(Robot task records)

· · · · ·

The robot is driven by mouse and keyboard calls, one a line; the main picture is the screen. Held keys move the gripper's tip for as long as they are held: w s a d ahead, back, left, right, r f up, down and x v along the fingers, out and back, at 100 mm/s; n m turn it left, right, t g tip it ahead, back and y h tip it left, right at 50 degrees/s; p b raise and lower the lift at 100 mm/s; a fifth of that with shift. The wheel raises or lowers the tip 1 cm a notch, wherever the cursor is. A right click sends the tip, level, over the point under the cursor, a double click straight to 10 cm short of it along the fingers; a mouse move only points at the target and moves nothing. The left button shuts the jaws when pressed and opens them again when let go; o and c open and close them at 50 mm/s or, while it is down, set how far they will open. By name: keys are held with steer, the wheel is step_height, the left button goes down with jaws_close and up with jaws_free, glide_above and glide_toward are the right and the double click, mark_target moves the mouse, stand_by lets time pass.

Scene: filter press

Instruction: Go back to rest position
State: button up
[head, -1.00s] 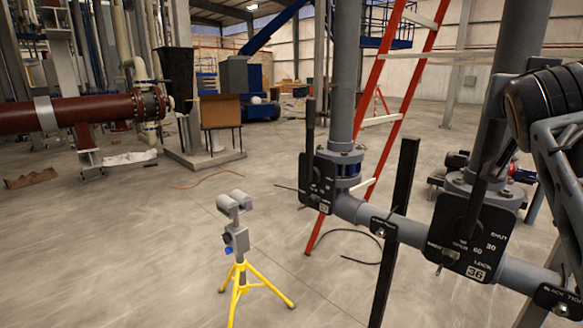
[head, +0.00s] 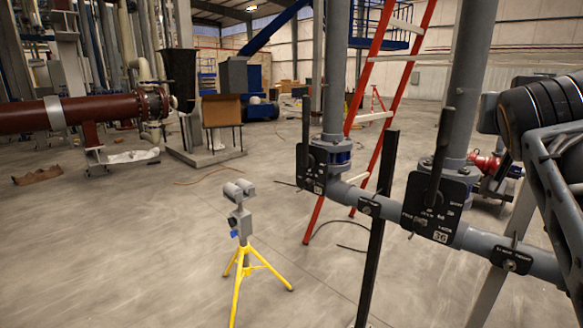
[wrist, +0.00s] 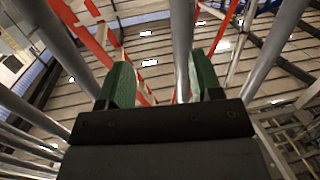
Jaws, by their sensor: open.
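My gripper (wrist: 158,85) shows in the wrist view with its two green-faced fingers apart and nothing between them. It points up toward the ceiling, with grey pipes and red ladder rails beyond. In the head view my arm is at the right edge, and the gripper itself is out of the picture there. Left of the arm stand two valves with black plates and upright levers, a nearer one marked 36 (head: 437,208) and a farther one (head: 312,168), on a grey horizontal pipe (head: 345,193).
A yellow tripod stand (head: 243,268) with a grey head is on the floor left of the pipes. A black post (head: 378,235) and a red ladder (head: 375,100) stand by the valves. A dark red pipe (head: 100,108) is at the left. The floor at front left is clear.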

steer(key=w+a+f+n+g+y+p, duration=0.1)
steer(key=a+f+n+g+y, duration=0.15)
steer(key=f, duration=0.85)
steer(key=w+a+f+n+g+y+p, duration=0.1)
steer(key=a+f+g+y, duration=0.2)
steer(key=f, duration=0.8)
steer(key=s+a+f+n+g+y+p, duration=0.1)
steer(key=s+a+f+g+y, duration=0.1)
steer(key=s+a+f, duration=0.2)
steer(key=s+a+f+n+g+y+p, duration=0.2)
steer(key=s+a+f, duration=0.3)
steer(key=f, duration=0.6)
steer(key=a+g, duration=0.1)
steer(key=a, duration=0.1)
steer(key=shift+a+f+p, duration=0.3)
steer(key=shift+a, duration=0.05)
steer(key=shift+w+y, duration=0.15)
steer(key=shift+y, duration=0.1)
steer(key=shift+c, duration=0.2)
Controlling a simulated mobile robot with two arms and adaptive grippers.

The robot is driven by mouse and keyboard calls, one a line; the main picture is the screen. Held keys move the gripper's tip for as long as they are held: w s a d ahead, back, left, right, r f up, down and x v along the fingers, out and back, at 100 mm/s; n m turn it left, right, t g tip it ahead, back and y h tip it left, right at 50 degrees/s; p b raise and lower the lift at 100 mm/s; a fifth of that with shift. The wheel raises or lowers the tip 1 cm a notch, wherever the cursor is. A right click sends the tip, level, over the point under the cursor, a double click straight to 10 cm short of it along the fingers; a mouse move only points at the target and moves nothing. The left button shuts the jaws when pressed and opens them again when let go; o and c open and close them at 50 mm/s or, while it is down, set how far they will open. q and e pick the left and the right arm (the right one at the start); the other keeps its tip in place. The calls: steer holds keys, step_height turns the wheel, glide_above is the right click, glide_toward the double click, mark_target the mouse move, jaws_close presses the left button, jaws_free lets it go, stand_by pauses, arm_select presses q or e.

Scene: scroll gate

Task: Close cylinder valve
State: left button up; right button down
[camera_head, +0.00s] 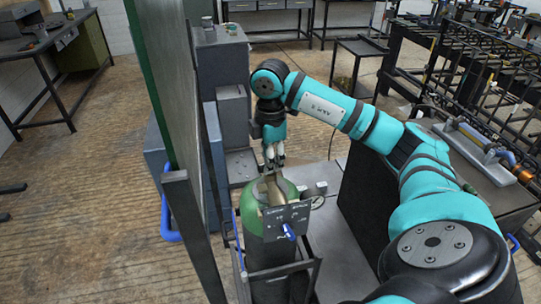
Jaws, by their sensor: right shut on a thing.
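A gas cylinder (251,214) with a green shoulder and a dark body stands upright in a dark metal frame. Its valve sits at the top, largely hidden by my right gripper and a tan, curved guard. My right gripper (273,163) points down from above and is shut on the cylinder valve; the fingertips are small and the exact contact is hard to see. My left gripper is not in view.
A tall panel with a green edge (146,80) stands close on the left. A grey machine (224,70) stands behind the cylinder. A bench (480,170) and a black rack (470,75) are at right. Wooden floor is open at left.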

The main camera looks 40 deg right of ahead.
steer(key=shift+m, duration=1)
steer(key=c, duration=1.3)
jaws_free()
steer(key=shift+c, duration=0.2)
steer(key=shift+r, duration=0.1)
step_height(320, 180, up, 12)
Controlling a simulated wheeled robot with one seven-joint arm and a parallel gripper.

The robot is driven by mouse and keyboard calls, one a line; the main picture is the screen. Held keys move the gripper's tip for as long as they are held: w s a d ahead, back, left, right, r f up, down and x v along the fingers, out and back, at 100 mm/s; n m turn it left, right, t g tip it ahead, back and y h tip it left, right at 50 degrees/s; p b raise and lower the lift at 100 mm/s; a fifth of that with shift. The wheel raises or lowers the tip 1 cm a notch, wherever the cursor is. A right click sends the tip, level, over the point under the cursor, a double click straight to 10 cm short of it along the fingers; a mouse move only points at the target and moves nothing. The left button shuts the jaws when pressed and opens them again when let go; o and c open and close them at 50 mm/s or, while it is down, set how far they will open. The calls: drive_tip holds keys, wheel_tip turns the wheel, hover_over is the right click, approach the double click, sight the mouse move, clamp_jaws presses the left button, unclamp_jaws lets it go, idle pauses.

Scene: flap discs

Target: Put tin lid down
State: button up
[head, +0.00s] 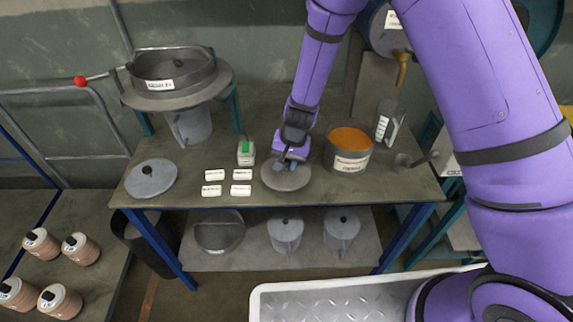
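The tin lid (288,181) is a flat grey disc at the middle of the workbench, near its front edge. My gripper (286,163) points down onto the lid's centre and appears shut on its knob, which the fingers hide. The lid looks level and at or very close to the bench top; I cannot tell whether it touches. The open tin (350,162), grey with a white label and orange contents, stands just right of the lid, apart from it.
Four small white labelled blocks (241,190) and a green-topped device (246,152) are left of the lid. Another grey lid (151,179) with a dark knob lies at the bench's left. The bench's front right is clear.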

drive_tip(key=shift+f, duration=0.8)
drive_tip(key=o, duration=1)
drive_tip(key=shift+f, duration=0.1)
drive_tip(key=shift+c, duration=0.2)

· · · · ·

→ Exercise requirements
Retype each line of the listing above word for word. Exclude the pictures.

→ Solution for this task
The robot is driven by mouse and keyboard calls, one a line; the main picture is the screen. Held keys move the gripper's tip for as long as they are held: w s a d ahead, back, left, right, r f up, down and x v along the fingers, out and back, at 100 mm/s; n m turn it left, right, t g tip it ahead, back and y h tip it left, right at 50 degrees/s; p b raise and lower the lift at 100 mm/s; a fifth of that with shift. The wheel raises or lowers the tip 1 cm a notch, wherever the cursor is. A right click sends the tip, level, over the point under the cursor, a double click straight to 10 cm short of it along the fingers; a mouse move only points at the target and moves nothing. The left button shuts the jaws when pressed and opens them again when let go; o and c open and close them at 50 mm/s or, while it is down, set how far they will open. By name: keys are held with steer, the wheel is step_height, the left button goes down with jaws_close and up with jaws_free, glide_above and glide_toward are the right and the double click, mark_target moves the mouse, stand_by lets time pass.

Scene: filter press

Instruction: Go back to rest position
State: button up
[head, -1.00s] 
[head, +0.00s] 
[wrist, +0.00s] 
Jaws, by their sensor: open.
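My gripper (wrist: 158,85) shows in the wrist view with its two green-faced fingers apart and nothing between them. It points up toward the ceiling, with grey pipes and red ladder rails beyond. In the head view my arm is at the right edge, and the gripper itself is out of the picture there. Left of the arm stand two valves with black plates and upright levers, a nearer one marked 36 (head: 437,208) and a farther one (head: 312,168), on a grey horizontal pipe (head: 345,193).
A yellow tripod stand (head: 243,268) with a grey head is on the floor left of the pipes. A black post (head: 378,235) and a red ladder (head: 375,100) stand by the valves. A dark red pipe (head: 100,108) is at the left. The floor at front left is clear.

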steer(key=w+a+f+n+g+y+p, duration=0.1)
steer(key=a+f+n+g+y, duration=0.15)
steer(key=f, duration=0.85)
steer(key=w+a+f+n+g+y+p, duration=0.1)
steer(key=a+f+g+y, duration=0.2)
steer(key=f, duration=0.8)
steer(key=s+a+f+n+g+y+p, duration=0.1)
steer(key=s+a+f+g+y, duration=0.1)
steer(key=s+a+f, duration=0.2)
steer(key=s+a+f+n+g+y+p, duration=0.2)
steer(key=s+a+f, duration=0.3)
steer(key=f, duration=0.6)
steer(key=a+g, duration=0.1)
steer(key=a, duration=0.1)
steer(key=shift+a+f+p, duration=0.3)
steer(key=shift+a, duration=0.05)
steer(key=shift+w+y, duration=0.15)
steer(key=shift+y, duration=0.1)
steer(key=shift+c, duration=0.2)
Controlling a simulated mobile robot with two arms and adaptive grippers.

The robot is driven by mouse and keyboard calls, one a line; the main picture is the screen. Held keys move the gripper's tip for as long as they are held: w s a d ahead, back, left, right, r f up, down and x v along the fingers, out and back, at 100 mm/s; n m turn it left, right, t g tip it ahead, back and y h tip it left, right at 50 degrees/s; p b raise and lower the lift at 100 mm/s; a fifth of that with shift. The wheel raises or lowers the tip 1 cm a notch, wherever the cursor is. A right click sends the tip, level, over the point under the cursor, a double click straight to 10 cm short of it along the fingers; a mouse move only points at the target and moves nothing. The left button shuts the jaws when pressed and opens them again when let go; o and c open and close them at 50 mm/s or, while it is down, set how far they will open. q and e pick the left and the right arm (the right one at the start); the other keeps its tip in place. The calls: steer holds keys, step_height turns the wheel, glide_above is the right click, glide_toward the double click, mark_target the mouse move, jaws_close presses the left button, jaws_free lets it go, stand_by pauses, arm_select presses q or e.

Scene: scroll gate

Task: Close cylinder valve
State: left button up; right button down
[camera_head, +0.00s] 
Jaws, by their sensor: right shut on a thing.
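A gas cylinder (251,214) with a green shoulder and a dark body stands upright in a dark metal frame. Its valve sits at the top, largely hidden by my right gripper and a tan, curved guard. My right gripper (273,163) points down from above and is shut on the cylinder valve; the fingertips are small and the exact contact is hard to see. My left gripper is not in view.
A tall panel with a green edge (146,80) stands close on the left. A grey machine (224,70) stands behind the cylinder. A bench (480,170) and a black rack (470,75) are at right. Wooden floor is open at left.

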The main camera looks 40 deg right of ahead.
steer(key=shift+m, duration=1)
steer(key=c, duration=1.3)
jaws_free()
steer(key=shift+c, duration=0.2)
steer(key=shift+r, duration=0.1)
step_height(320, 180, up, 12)
Controlling a simulated wheeled robot with one seven-joint arm and a parallel gripper.

The robot is driven by mouse and keyboard calls, one a line; the main picture is the screen. Held keys move the gripper's tip for as long as they are held: w s a d ahead, back, left, right, r f up, down and x v along the fingers, out and back, at 100 mm/s; n m turn it left, right, t g tip it ahead, back and y h tip it left, right at 50 degrees/s; p b raise and lower the lift at 100 mm/s; a fifth of that with shift. The wheel raises or lowers the tip 1 cm a notch, wherever the cursor is. A right click sends the tip, level, over the point under the cursor, a double click straight to 10 cm short of it along the fingers; a mouse move only points at the target and moves nothing. The left button shuts the jaws when pressed and opens them again when let go; o and c open and close them at 50 mm/s or, while it is down, set how far they will open. The calls: drive_tip holds keys, wheel_tip turns the wheel, hover_over is the right click, approach the double click, sight the mouse move, clamp_jaws presses the left button, unclamp_jaws lets it go, idle pauses.

Scene: flap discs

Target: Put tin lid down
State: button up
[head, +0.00s] 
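The tin lid (288,181) is a flat grey disc at the middle of the workbench, near its front edge. My gripper (286,163) points down onto the lid's centre and appears shut on its knob, which the fingers hide. The lid looks level and at or very close to the bench top; I cannot tell whether it touches. The open tin (350,162), grey with a white label and orange contents, stands just right of the lid, apart from it.
Four small white labelled blocks (241,190) and a green-topped device (246,152) are left of the lid. Another grey lid (151,179) with a dark knob lies at the bench's left. The bench's front right is clear.

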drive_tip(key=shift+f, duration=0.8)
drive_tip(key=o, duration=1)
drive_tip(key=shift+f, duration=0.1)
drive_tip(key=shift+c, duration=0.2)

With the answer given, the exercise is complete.